In an effort to complement and centralize campaigns against relationship abuse and sexual assault on campus, the University recently hired its first assistant dean for sexual assault and relationship abuse, Angela Exson.
Dean Exson previously served as the assistant director of the Women’s Leadership & Resource Center and Campus Advocacy Network at the University of Illinois at Chicago. According to Associate Vice Provost for Student Affairs Chris Griffith, Dean Exson will work primarily with “the staff who respond to urgent and emergency student situations” as well as the Violence Against Women (VAW) grant team.
“We created the position to complement our existing prevention, education and response structure,” Griffith wrote in an email to The Daily. “Angela’s primary responsibility will be to help provide a coordinated and consistent response to sexual violence and relationship abuse.”
Exson said personal experience and passion for her field will define her role.
“I have been working in this field for over a decade, and I have both a personal and professional commitment to raising awareness, dispelling myths and engaging in honest dialogue to prevent the occurrence of these issues,” she said. “The role of this office will be to provide education and consultation regarding issues of interpersonal violence and to deliver a coordinated, consistent and effective response.”
Both Griffith and Exson individually noted that the position will be a collaborative one, meant to integrate itself within the University’s infrastructure and provide resources that fill current voids. Griffith broke down Exson’s role into three parts: prevention, education and training.
“[Exson] has served as the primary source of information and contact for faculty, staff and students and has conducted training with those constituencies as well,” Griffith added.
Viviana Arcia ’13, president of the Women’s Coalition, noted that Stanford has already taken many steps to increase awareness of sexual assault and relationship abuse issues and to develop more effective responses. These initiatives have involved the Office of Judicial Affairs, Counseling and Psychological Services (CAPS) and the Center for Relationship Abuse Awareness.

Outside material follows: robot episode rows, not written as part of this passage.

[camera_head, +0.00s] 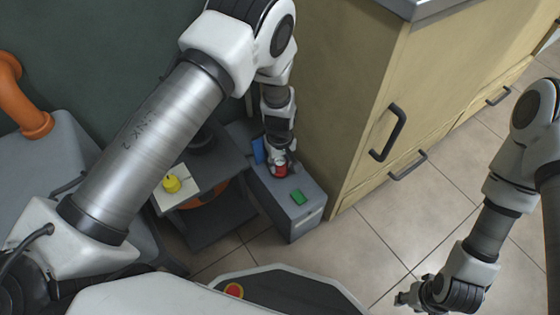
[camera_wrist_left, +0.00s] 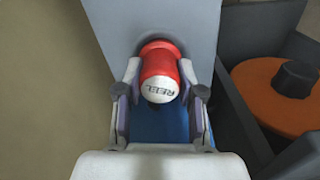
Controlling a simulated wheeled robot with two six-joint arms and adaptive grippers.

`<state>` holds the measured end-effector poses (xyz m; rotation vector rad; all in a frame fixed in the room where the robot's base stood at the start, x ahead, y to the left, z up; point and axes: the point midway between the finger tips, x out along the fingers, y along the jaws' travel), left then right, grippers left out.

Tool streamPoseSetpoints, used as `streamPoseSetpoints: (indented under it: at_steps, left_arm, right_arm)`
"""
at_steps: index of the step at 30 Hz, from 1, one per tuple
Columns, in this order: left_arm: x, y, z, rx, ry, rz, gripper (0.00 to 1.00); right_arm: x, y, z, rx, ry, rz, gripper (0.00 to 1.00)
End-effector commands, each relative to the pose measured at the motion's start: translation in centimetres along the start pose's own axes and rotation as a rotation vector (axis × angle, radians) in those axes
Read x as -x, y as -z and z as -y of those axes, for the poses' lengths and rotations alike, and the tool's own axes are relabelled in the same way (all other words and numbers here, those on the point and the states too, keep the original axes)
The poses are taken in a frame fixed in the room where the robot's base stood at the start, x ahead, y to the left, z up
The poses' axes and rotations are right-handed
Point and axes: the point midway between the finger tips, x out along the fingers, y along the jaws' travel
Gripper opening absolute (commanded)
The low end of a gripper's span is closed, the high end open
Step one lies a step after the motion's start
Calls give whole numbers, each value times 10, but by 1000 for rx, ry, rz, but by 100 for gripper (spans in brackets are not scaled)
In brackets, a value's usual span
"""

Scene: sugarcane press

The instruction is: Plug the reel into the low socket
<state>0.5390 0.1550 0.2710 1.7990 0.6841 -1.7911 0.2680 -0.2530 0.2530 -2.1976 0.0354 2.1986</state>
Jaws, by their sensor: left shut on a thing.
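A red plug (camera_wrist_left: 161,68) with a white end marked REEL is between the fingers of my left gripper (camera_wrist_left: 160,92), which is shut on it. Its far end meets or nearly meets the grey box face, at a dark round patch; I cannot tell how deep it sits. In the head view the red plug (camera_head: 281,170) and my left gripper (camera_head: 279,158) are at the top of the low grey box (camera_head: 302,222). The socket opening is hidden. An orange disc with a black hub (camera_wrist_left: 275,100) is beside the box. My right gripper (camera_head: 410,297) is low at the right, away from the box.
A green patch (camera_head: 298,197) and a blue piece (camera_head: 258,151) are on the grey box. A yellow knob (camera_head: 172,183) on a pale plate is to its left. A beige cabinet (camera_head: 355,60) with dark handles stands close on the right. The tiled floor (camera_head: 385,245) is clear.

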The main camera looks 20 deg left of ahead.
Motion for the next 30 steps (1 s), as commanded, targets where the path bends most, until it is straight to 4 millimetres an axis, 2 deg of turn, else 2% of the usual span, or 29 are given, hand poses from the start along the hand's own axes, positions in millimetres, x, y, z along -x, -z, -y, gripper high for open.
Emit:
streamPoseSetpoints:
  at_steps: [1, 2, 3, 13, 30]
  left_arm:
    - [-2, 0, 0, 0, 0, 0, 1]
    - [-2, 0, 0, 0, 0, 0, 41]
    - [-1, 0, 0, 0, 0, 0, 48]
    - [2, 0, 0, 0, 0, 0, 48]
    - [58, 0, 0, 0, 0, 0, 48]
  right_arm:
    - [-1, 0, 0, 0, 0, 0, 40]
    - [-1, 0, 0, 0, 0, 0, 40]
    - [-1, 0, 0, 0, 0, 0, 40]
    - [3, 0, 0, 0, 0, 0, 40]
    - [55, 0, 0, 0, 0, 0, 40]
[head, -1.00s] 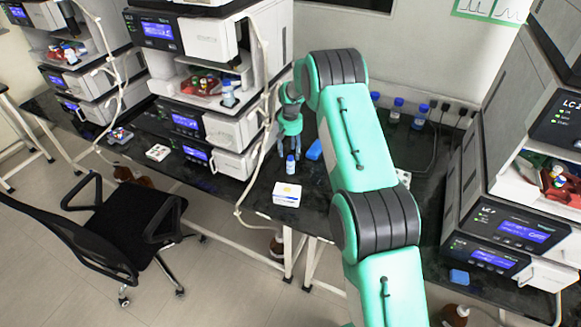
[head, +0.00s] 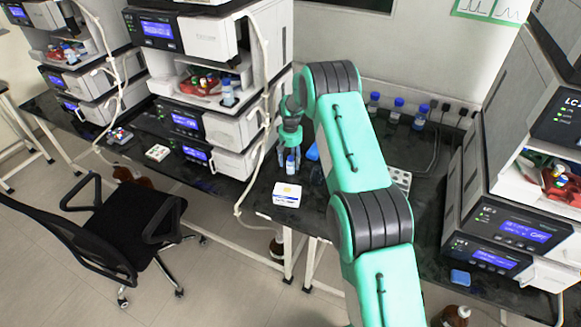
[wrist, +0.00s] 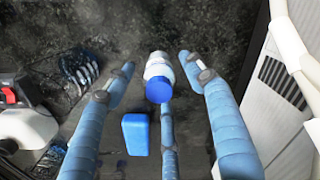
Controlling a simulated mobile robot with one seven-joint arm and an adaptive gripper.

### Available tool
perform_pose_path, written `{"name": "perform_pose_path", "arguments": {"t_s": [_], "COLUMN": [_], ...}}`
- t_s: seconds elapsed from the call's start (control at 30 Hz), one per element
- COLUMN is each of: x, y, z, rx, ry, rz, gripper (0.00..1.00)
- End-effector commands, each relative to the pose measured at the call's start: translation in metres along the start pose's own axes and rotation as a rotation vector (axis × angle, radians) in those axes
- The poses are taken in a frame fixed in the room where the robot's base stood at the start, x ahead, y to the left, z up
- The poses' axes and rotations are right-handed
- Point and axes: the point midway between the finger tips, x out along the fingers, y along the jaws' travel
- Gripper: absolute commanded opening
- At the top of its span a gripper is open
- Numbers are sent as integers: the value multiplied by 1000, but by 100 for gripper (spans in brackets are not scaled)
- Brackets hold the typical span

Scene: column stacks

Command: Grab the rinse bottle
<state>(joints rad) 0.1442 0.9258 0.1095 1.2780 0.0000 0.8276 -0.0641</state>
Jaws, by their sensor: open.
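A small white bottle with a blue cap (head: 291,165), likely the rinse bottle, stands on the dark bench. In the wrist view the bottle (wrist: 158,68) lies between my fingertips, its blue cap toward the camera. My gripper (head: 288,160) is open, with its fingers spread around the bottle. In the wrist view the gripper (wrist: 157,66) has one finger to the left, one to the right and one below the bottle. I cannot tell whether any finger touches it. The fingers partly hide the bottle in the head view.
A blue block (wrist: 135,134) lies close to the bottle. A white box (head: 287,195) sits at the bench's front edge. Instrument stacks (head: 235,130) rise on the left and on the right (head: 500,225). Several blue-capped bottles (head: 397,110) stand at the back wall.

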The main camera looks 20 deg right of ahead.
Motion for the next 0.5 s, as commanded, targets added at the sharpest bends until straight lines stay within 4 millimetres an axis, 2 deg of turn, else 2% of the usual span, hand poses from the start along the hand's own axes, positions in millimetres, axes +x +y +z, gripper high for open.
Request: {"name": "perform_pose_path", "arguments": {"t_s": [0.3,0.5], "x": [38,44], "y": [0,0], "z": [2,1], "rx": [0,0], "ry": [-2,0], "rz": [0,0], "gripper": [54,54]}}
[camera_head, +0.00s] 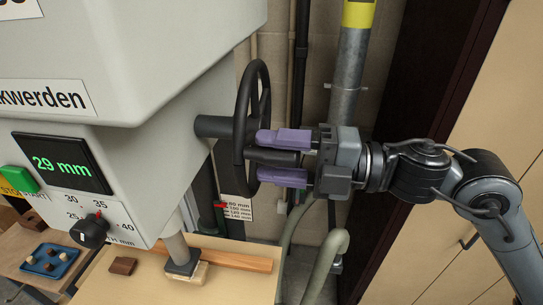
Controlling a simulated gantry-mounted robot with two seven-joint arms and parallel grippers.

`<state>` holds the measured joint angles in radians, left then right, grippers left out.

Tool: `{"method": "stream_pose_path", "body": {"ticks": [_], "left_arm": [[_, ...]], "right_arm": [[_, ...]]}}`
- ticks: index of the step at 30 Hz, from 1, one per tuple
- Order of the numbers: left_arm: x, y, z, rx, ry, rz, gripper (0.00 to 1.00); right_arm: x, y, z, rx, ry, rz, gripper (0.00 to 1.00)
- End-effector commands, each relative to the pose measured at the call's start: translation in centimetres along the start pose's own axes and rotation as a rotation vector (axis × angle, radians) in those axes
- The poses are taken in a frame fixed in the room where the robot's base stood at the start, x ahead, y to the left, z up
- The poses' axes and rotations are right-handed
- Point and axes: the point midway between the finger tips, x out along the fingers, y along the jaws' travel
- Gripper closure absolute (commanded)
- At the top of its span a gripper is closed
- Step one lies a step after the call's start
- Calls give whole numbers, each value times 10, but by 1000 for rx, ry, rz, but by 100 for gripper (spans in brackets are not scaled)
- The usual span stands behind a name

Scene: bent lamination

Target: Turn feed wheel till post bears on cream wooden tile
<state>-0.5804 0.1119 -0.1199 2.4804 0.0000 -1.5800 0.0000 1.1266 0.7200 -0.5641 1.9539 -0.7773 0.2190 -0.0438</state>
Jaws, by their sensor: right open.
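The black feed wheel (243,125) stands upright on a grey shaft at the machine's right side. My right gripper (263,156) is open, its purple fingers above and below the wheel's dark handle (278,157); I cannot tell whether they touch it. The grey post (177,246) comes down from the machine to a dark foot (184,264). The cream wooden tile (188,276) lies right under the foot; whether they touch or a thin gap is left is too small to tell. My left gripper is out of view.
The display (63,162) reads 29 mm, above a black dial (89,231) and beside a green button (19,179). An orange-brown wooden strip (232,260) and a brown block (123,266) lie on the pale worktop (150,291). A blue tray (50,261) with small pieces stands left.

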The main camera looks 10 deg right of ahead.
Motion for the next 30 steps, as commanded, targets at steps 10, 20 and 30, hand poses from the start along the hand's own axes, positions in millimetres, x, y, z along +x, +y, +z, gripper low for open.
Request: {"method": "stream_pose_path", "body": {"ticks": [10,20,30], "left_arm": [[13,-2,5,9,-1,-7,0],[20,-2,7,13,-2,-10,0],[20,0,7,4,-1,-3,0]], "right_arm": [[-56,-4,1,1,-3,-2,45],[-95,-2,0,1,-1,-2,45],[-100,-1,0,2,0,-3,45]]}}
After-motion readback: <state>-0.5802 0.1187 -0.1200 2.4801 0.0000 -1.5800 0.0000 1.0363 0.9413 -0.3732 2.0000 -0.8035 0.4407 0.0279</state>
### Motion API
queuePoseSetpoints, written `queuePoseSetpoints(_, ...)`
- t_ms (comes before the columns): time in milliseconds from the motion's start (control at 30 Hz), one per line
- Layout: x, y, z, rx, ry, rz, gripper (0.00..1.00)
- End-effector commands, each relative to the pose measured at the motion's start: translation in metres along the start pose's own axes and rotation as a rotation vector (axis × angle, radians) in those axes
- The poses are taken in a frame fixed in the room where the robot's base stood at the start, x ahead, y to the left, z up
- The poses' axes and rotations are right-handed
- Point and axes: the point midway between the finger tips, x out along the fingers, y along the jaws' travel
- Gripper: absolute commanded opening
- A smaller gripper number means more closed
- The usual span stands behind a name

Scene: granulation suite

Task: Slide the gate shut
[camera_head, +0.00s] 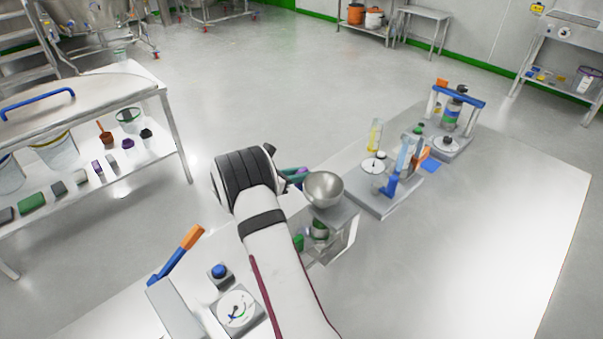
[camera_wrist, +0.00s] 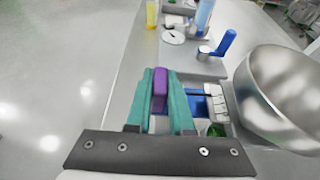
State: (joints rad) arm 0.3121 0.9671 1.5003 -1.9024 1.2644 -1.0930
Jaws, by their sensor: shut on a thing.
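My gripper (camera_wrist: 161,97) has two teal fingers shut on an upright purple block-like handle (camera_wrist: 160,84). In the head view, only part of my gripper (camera_head: 293,174) shows beside the left side of a steel bowl (camera_head: 324,188), with my arm covering much of it. The bowl also shows at the right in the wrist view (camera_wrist: 275,95). It sits on top of a grey stand (camera_head: 345,216). A blue part (camera_wrist: 198,105) lies just right of my fingers, beside a pale slotted piece (camera_wrist: 215,103). Whether the purple handle belongs to the gate cannot be told; the gate's plate is not clearly visible.
Green items (camera_head: 299,242) sit within the stand. A grey station with a blue lever (camera_head: 391,186) stands beyond the bowl. A dial gauge (camera_head: 238,309) and a blue button (camera_head: 220,271) are at the near left. The bench's right side (camera_head: 490,240) is clear.

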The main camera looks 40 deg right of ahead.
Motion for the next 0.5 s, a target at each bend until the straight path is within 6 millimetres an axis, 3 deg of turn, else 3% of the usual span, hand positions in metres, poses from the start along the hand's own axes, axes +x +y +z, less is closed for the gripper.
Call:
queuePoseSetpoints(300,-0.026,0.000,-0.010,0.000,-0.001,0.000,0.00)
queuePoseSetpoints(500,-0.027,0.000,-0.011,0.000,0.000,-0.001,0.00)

Resident assistants, peer health advisors and the Survivors Group, which Arcia co-founded, completed additional training.
Because these resources often function autonomously, communication can sometimes be lacking among the campus organizations and student groups.
“Dean Exson and her office will be instrumental in providing the community with a sort of one-stop resource where students can be advised of all their options,” Arcia wrote in an email to The Daily.
As for specific issues that Exson’s office could address, Arcia offered two answers: “sensitivity training on the part of staff and campus police” as well as “campus culture.”
“Misogyny and sexism still exists at Stanford,” she said. “We can have these resources and these amazing administrators, but I feel like if more safeguards aren’t made against sexism or sexual harassment on the part of students, then we obviously won’t get to the root of the causes of sexual assault including same-sex abuse and violence against women.”
Exson echoed this concern.
“There is often a great deal of misinformation and misperception about these forms of violence that lends itself to their prevalence,” she said. “This can present a challenge in response and prevention efforts, because there may be resistance if people feel that their current knowledge and belief systems are being tested or invalidated.”
Regardless of the specific initiatives Dean Exson takes at Stanford, entrepreneurship and cooperation could prove to be the cornerstones of her work.
“Our efforts will require collaborative effort, creativity and community accountability,” she said. “I think that all of these ideals are fostered and supported here at Stanford.”